Steven R. Covey, in his book “The Seven Habits of Highly Effective People” -a book first published in 1989- outlines a guide for living an effective life. He does not necessarily say an effective person, is a successful person, but most readers would reach that conclusion on their own. With apologies to Mr. Covey, I have condensed seven habits into two.
Giving advice can be a dicey matter. By the very act of being willing to give it, you run the risk of implying that you have earned the right to impart wisdom. To be clear, I have not. However, over the years I have made observations of those whom I would consider far more successful than I, and in the process reached some conclusions.
Firstly, as a general rule, successful people are remarkably willing to share their knowledge for free if I am only willing to ask and listen. (Unfortunately, the uber willingness of the unsuccessful to share their wisdom requires of us to do a bit of weeding out.) This came as a surprise to me early in my career, but upon consideration makes perfect sense. What does an extremely successful real estate broker have to fear from me? You are right -nothing! The same I would argue, is true for virtually every walk of life. Like the parable of the crab in the bucket, it is those trying to escape their lot in life who are most likely to try to drag us down. Those whom have escaped the bucket need not fear me, (nor anyone else) and are therefore free to share the knowledge gained from their experiences. The problem is, that most of us are reluctant to ask. Rather, we invest in self help books and life coaches to reach the same conclusion most of us could have reached for free.

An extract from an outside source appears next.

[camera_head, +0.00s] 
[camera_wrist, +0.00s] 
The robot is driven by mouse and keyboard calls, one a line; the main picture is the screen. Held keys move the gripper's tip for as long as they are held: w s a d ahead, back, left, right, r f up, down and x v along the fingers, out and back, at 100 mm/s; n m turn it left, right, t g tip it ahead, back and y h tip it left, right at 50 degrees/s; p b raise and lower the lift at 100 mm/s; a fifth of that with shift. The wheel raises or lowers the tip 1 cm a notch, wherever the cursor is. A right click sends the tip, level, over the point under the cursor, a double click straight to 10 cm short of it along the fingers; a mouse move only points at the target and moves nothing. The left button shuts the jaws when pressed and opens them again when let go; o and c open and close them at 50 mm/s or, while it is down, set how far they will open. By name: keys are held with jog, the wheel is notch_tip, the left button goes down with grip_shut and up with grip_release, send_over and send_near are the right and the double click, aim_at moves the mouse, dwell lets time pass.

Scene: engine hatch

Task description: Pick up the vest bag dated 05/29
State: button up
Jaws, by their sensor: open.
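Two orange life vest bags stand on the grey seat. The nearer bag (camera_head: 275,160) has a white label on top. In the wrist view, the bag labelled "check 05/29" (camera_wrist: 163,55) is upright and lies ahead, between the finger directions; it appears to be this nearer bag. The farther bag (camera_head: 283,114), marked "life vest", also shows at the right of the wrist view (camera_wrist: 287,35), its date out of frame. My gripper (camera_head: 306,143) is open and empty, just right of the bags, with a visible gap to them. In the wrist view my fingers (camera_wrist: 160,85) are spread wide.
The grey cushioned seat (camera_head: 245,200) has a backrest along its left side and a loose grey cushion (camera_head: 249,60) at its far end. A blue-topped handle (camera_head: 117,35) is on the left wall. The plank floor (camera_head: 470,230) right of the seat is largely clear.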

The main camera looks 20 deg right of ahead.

Secondly, successful people can usually be counted on for their honesty. It is remarkable how little intelligence it takes to tell the truth, and equally remarkable how smart one has to be to be a good liar. Yet, honesty is the foundation of trust, and trust is the foundation of a good relationship – both business and personal. It only makes sense that successful people are usually the ones with good relationships.

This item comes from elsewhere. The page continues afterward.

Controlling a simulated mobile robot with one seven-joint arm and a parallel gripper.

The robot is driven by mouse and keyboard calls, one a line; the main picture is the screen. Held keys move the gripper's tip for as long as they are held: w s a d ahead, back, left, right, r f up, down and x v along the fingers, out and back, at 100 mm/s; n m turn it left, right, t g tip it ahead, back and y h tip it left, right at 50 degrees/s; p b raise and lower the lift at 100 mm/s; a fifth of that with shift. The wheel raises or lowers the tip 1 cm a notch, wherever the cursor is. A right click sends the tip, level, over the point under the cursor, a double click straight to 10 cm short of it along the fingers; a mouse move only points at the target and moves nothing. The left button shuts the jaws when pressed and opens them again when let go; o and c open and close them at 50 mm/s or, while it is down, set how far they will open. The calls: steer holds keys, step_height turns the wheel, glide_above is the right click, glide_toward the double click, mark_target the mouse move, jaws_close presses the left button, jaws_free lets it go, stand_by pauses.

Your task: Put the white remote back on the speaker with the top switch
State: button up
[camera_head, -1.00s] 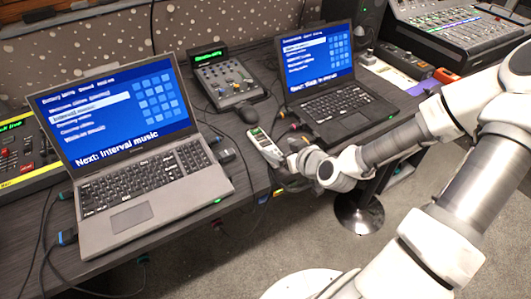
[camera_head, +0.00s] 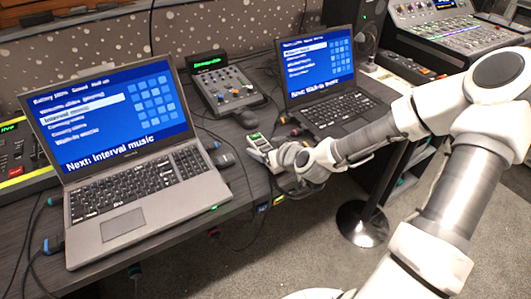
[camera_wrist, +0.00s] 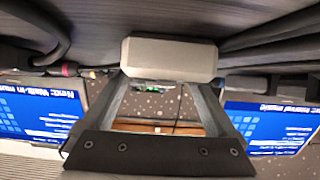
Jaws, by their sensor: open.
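The white remote (camera_head: 256,140) lies on the dark desk between the two laptops, its lower end hidden by my gripper. It has a small green display. My gripper (camera_head: 277,155) is low at the desk's front edge, right up against the remote's near end. In the wrist view, my open gripper (camera_wrist: 165,100) has a finger on each side, and a pale grey block, apparently the remote's end (camera_wrist: 170,58), spans the fingertips. I cannot tell whether they touch it. A dark speaker (camera_head: 354,20) stands behind the right laptop; its top and any switch are out of view.
The left laptop (camera_head: 120,190) and right laptop (camera_head: 330,105) flank the remote. A small mixer (camera_head: 230,92) and dark mouse (camera_head: 241,116) stand behind it. Cables run around it and hang off the front edge. A round-based stand (camera_head: 362,223) is on the floor.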

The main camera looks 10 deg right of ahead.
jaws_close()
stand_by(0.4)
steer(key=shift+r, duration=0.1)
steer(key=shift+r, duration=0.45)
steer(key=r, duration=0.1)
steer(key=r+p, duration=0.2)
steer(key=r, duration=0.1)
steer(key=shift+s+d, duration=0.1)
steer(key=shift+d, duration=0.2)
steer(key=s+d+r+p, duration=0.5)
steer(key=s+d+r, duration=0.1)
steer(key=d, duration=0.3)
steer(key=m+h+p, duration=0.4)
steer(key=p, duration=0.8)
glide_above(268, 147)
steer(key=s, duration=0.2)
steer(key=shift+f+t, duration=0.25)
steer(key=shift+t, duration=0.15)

This came to my mind recently as an agent whom I respect a great deal, recounted with lament a situation in which an agent on the other side of a transaction did not seem to trust his actions or intent. While I would acknowledge this can be frustrating, it is good to remind ourselves in such cases of the adage: if you have integrity, nothing else matters, and if you don’t nothing else matters. Sure, he could assert himself and protest his innocence, but as George Bernard Shaw figured out, there is no sense wrestling with a pig, you both get dirty, and the pig enjoys it. Rather, I would argue that so long as you have told the truth, no further discussion is necessary.
Success of course, like beauty, is in the eye of the beholder. If one considers wealth accumulation the only measure of success, you would not have trouble finding examples that prove my theory wrong. Most of us however, would accept that success is more than money. Money is nice, but it cannot buy as soft a pillow as a clear conscience.